— WRITTEN REQUEST —
Repeat all of the material below exactly as written, images excluded.
------------------------
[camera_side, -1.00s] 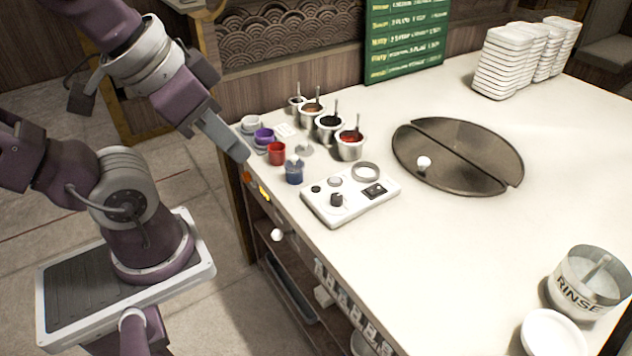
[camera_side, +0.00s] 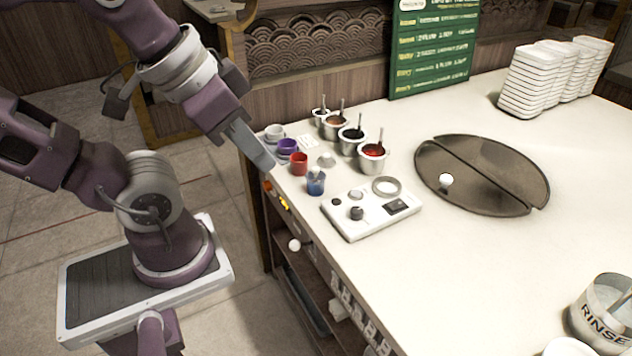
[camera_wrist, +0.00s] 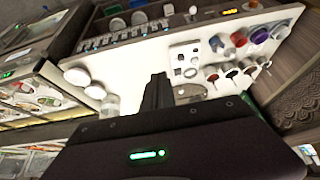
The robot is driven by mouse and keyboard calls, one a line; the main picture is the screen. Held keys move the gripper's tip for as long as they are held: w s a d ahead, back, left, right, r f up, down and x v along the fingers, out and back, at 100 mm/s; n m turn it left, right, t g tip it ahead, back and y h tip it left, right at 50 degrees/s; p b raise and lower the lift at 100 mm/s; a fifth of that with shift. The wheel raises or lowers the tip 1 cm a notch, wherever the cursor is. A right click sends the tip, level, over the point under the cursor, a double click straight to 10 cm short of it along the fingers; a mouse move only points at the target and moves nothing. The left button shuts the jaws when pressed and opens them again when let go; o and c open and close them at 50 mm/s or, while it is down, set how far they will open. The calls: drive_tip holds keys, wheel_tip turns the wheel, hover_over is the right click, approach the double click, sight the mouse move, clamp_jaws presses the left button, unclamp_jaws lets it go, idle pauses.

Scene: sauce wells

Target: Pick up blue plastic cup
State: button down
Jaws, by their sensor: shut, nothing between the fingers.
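The blue plastic cup (camera_side: 316,185) stands upright near the table's left edge in the side view, in front of the red cup. Something pale shows at its top. In the wrist view the blue cup (camera_wrist: 216,44) is at the upper right, at the near end of the row of cups. My gripper (camera_side: 269,164) is shut and empty, pointing down and right by the table's left edge. It is apart from the blue cup, to its upper left in the picture. In the wrist view my gripper's dark fingers (camera_wrist: 158,82) show at the centre, with no cup between them.
A red cup (camera_side: 299,163), purple cup (camera_side: 287,147) and white cup (camera_side: 274,132) line the edge behind the blue one. Metal sauce pots (camera_side: 373,158) with ladles stand beyond. A white control panel (camera_side: 372,213) lies to the right.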

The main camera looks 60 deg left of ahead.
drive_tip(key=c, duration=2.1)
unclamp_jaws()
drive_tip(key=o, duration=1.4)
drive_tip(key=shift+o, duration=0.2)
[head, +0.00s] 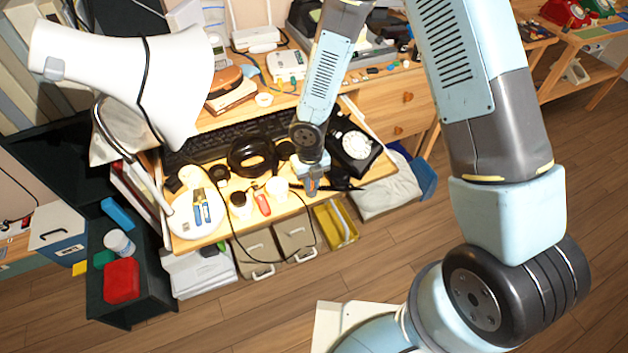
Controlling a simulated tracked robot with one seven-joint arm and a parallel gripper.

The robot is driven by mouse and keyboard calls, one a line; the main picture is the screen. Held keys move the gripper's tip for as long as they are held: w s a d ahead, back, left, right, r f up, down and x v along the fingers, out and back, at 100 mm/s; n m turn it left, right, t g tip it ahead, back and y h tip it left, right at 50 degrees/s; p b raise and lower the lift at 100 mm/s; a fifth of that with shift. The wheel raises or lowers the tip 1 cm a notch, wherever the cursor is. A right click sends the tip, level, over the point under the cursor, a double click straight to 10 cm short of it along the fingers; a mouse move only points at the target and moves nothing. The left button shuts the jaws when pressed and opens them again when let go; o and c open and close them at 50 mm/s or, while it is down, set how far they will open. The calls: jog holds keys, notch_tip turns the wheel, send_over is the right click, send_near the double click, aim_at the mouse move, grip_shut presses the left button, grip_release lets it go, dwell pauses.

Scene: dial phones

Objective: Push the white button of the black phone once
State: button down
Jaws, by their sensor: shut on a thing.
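The black phone (355,146) with a round white dial stands at the right end of the desk, tilted in the view. Its white button is too small to tell apart here. A black handset (341,182) seems to lie in front of the phone, just right of my gripper. My gripper (311,186) points down over the desk's front edge, left of and nearer than the phone. It is shut on a small thing that I cannot make out; a reddish-brown patch shows at the fingertips. My wrist and forearm hide part of the desk behind.
A black keyboard (215,142) and a black ring-shaped object (252,156) lie left of my gripper. Jars and a red item (263,203) stand near the front edge. A white lamp (130,75) looms at left. Bins and a yellow tray (336,224) sit below.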

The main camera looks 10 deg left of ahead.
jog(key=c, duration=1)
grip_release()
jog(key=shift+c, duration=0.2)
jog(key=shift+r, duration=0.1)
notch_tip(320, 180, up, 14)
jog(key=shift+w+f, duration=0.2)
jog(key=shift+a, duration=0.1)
------------------------
— EXERCISE OUTPUT —
[camera_side, -1.00s] 
[camera_side, +0.00s] 
[camera_wrist, +0.00s] 
The robot is driven by mouse and keyboard calls, one a line; the main picture is the screen. Held keys move the gripper's tip for as long as they are held: w s a d ahead, back, left, right, r f up, down and x v along the fingers, out and back, at 100 mm/s; n m turn it left, right, t g tip it ahead, back and y h tip it left, right at 50 degrees/s; p b raise and lower the lift at 100 mm/s; a fifth of that with shift. The wheel raises or lowers the tip 1 cm a notch, wherever the cursor is. A right click sends the tip, level, over the point under the cursor, a double click straight to 10 cm short of it along the fingers; a mouse move only points at the target and moves nothing. The left button shuts the jaws when pressed and opens them again when let go; o and c open and close them at 50 mm/s or, while it is down, set how far they will open. The calls: drive_tip holds keys, wheel_tip turns the wheel, hover_over is the right click, approach the double click, sight the mouse move, clamp_jaws presses the left button, unclamp_jaws lets it go, idle pauses.

Scene: sauce wells

Target: Pick up blue plastic cup
State: button down
Jaws, by their sensor: shut, nothing between the fingers.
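The blue plastic cup (camera_side: 316,185) stands upright near the table's left edge in the side view, in front of the red cup. Something pale shows at its top. In the wrist view the blue cup (camera_wrist: 216,44) is at the upper right, at the near end of the row of cups. My gripper (camera_side: 269,164) is shut and empty, pointing down and right by the table's left edge. It is apart from the blue cup, to its upper left in the picture. In the wrist view my gripper's dark fingers (camera_wrist: 158,82) show at the centre, with no cup between them.
A red cup (camera_side: 299,163), purple cup (camera_side: 287,147) and white cup (camera_side: 274,132) line the edge behind the blue one. Metal sauce pots (camera_side: 373,158) with ladles stand beyond. A white control panel (camera_side: 372,213) lies to the right.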

The main camera looks 60 deg left of ahead.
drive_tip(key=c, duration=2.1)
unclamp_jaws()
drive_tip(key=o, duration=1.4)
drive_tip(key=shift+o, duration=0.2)
[head, +0.00s] 
Controlling a simulated tracked robot with one seven-joint arm and a parallel gripper.

The robot is driven by mouse and keyboard calls, one a line; the main picture is the screen. Held keys move the gripper's tip for as long as they are held: w s a d ahead, back, left, right, r f up, down and x v along the fingers, out and back, at 100 mm/s; n m turn it left, right, t g tip it ahead, back and y h tip it left, right at 50 degrees/s; p b raise and lower the lift at 100 mm/s; a fifth of that with shift. The wheel raises or lowers the tip 1 cm a notch, wherever the cursor is. A right click sends the tip, level, over the point under the cursor, a double click straight to 10 cm short of it along the fingers; a mouse move only points at the target and moves nothing. The left button shuts the jaws when pressed and opens them again when let go; o and c open and close them at 50 mm/s or, while it is down, set how far they will open. The calls: jog holds keys, notch_tip turns the wheel, send_over is the right click, send_near the double click, aim_at the mouse move, grip_shut presses the left button, grip_release lets it go, dwell pauses.

Scene: dial phones

Objective: Push the white button of the black phone once
State: button down
Jaws, by their sensor: shut on a thing.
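The black phone (355,146) with a round white dial stands at the right end of the desk, tilted in the view. Its white button is too small to tell apart here. A black handset (341,182) seems to lie in front of the phone, just right of my gripper. My gripper (311,186) points down over the desk's front edge, left of and nearer than the phone. It is shut on a small thing that I cannot make out; a reddish-brown patch shows at the fingertips. My wrist and forearm hide part of the desk behind.
A black keyboard (215,142) and a black ring-shaped object (252,156) lie left of my gripper. Jars and a red item (263,203) stand near the front edge. A white lamp (130,75) looms at left. Bins and a yellow tray (336,224) sit below.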

The main camera looks 10 deg left of ahead.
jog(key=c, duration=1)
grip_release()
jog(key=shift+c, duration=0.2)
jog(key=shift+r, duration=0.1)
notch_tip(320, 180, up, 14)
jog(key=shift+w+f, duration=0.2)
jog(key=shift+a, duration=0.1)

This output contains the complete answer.